By Donald R. Weaver
Across the country, it is common to hear officers say “be safe” or “stay safe” to one another. Sadly, sometimes these phrases are used as just another way of saying “farewell” or “goodbye” when parting ways. In many cases, the powerful impact these phrases should carry is completely lost. We should reclaim these phrases and reaffirm their intended message.
What do you understand when someone says, “be safe”? How do the officers at your agency interpret the phrase when your watch commander ends briefing with, “Stay safe out there”? When you utter the words “be safe” or “stay safe” to a coworker, what exactly are you trying to communicate?

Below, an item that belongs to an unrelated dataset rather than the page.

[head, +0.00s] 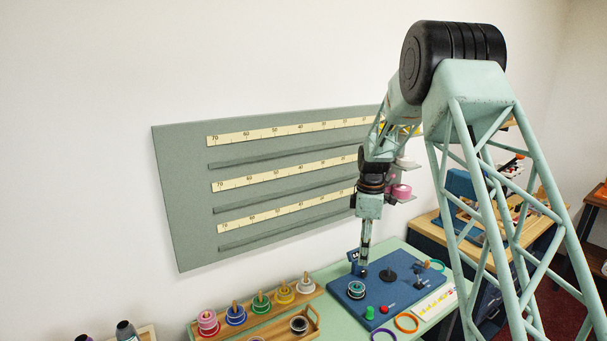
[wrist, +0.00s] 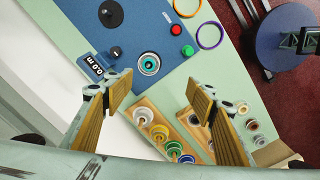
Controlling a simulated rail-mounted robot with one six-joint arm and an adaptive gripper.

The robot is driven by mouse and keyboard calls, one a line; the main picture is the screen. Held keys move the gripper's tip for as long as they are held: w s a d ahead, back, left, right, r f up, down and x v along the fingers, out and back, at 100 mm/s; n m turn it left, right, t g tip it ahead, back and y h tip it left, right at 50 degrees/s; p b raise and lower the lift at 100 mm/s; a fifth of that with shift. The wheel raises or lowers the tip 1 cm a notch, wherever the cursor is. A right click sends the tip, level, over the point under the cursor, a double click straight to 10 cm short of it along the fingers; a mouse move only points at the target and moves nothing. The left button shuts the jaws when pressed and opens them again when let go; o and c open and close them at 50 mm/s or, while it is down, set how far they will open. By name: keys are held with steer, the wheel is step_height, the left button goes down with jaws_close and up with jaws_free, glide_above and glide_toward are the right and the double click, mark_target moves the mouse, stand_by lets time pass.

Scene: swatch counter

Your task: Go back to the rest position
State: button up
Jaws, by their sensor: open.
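My gripper (wrist: 158,105) is open and empty in the wrist view, its two wooden-faced fingers wide apart. In the head view my gripper (head: 361,268) hangs pointing down above the left part of a blue panel (head: 405,295). In the wrist view a teal-ringed spool (wrist: 149,65) sits on the panel just past the fingers, with nothing between them. The spool also shows in the head view (head: 356,290), below my gripper and apart from it.
A wooden rack (head: 262,307) of coloured spools stands left of the panel. A green button (head: 369,313), a red button (head: 384,310) and loose rings (head: 407,322) lie near the panel's front. A grey ruled board (head: 185,200) is on the wall behind.

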Some use these phrases as an almost whimsical wish of good fortune or luck. Some think “be safe” only means, “I hope and wish that everything turns out OK today.” While we absolutely should hope, wish and pray for safety, we should not focus solely on the outcome. This interpretation dangerously reinforces the notion that officer safety is always (or even mostly) a result of things outside of our control. While we know that even the best and bravest officer can fall victim to unpreventable circumstances, we also know that most of the time there are many things we can do to minimize risk and enhance safety.
We must clarify how we are using the word safety. The Merriam-Webster Dictionary defines “safe” as “free from harm or risk; unhurt.” But it also lists another definition: “Not likely to take risks; cautious.” Of course officers must take some risks. But when we say “be safe” or “stay safe,” we are not merely hoping for a safe outcome—we are telling officers to be cautious.

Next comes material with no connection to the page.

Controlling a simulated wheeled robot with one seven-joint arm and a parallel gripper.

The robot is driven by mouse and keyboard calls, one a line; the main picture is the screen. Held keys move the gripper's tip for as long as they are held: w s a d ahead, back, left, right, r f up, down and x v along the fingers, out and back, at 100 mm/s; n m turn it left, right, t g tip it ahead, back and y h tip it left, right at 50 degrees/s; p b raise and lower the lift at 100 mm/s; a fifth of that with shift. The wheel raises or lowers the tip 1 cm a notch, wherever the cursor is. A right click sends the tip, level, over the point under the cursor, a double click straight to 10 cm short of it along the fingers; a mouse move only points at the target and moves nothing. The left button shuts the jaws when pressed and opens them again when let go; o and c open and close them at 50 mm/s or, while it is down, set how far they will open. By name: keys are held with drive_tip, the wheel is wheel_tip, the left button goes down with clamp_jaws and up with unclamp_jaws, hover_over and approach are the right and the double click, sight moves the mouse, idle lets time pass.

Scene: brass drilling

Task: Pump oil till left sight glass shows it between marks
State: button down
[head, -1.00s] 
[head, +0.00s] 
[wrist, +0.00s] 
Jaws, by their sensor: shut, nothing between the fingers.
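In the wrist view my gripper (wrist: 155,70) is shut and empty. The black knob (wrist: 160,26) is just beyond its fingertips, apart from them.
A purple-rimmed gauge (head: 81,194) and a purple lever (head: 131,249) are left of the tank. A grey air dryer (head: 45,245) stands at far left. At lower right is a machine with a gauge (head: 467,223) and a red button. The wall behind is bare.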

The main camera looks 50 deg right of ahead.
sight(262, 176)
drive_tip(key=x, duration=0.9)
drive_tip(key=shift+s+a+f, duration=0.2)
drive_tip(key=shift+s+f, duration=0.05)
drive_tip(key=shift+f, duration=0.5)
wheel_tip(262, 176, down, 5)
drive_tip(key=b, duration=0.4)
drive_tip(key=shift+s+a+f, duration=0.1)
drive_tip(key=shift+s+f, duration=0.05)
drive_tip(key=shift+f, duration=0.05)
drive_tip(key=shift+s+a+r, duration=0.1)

We should communicate to our coworkers, subordinates and even our superiors that we can’t just “be” safe and we can’t just “stay” safe. Being safe and staying safe is not the result of passivity. “Be safe” and “stay safe” must be understood as encouraging or commanding them to take conscious, purposeful actions that are designed to help ensure safety, including:
• Be alert and aware of your surroundings
• Constantly train, prepare and improve
• Maintain mental and physical fitness
• Effectively utilize cover and concealment
• Do not place yourself unnecessarily at risk
• Do not intentionally antagonize people
• Avoid complacency
• Use force when appropriate
• When possible, summon additional resources
• Use safe tactics and techniques
What else can we do to help ensure that everyone in our department is spurred to action the next time someone says “be safe” or “stay safe”?
• Formalize our department’s commitment to officer safety by incorporating a safety mandate into the policy manual. For example, Lexipol’s Conduct Policy includes the following among illustrative causes for disciplinary action: “Failure to observe or violating department safety standards or safe working practices.”

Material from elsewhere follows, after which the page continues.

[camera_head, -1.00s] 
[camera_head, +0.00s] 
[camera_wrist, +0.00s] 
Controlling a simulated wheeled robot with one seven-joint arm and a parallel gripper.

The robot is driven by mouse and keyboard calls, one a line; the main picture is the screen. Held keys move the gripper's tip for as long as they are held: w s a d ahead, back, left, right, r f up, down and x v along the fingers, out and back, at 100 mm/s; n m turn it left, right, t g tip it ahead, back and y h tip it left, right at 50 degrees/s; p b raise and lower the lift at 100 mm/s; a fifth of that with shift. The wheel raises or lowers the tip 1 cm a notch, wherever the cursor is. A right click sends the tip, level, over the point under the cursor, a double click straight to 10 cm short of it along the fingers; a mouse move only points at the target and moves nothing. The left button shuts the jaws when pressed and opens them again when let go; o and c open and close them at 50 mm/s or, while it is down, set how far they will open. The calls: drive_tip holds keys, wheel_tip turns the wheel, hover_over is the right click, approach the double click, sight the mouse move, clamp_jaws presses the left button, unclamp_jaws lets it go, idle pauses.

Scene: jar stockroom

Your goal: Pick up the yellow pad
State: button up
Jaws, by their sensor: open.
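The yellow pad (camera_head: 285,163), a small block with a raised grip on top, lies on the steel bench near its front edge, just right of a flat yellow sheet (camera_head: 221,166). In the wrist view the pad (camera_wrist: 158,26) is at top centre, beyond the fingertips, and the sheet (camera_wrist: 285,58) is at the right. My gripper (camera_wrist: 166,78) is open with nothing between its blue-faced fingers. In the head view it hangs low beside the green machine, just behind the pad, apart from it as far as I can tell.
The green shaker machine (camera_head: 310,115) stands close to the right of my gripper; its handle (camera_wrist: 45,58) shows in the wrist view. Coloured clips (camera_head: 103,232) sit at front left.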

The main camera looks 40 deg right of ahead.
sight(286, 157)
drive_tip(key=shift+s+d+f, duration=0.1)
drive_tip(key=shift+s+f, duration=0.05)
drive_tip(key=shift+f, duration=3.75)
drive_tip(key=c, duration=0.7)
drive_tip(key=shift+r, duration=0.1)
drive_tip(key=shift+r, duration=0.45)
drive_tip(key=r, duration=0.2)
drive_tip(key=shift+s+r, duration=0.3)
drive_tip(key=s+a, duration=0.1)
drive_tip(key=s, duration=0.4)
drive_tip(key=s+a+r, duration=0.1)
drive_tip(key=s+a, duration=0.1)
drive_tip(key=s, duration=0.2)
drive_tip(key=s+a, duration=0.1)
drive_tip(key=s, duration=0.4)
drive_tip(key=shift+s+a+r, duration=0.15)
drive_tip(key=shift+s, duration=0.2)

• Continuously train on our department’s safety standards and safe working practices. Through Lexipol’s Daily Training Bulletin (DTB) program, for example, officers are exposed every day to their department’s policy, shown what it means and taught how to apply it to actual scenarios.
• Once the the expectation of safe behavior has been established, and after we have started continuously training on safety, we must adequately supervise our personnel.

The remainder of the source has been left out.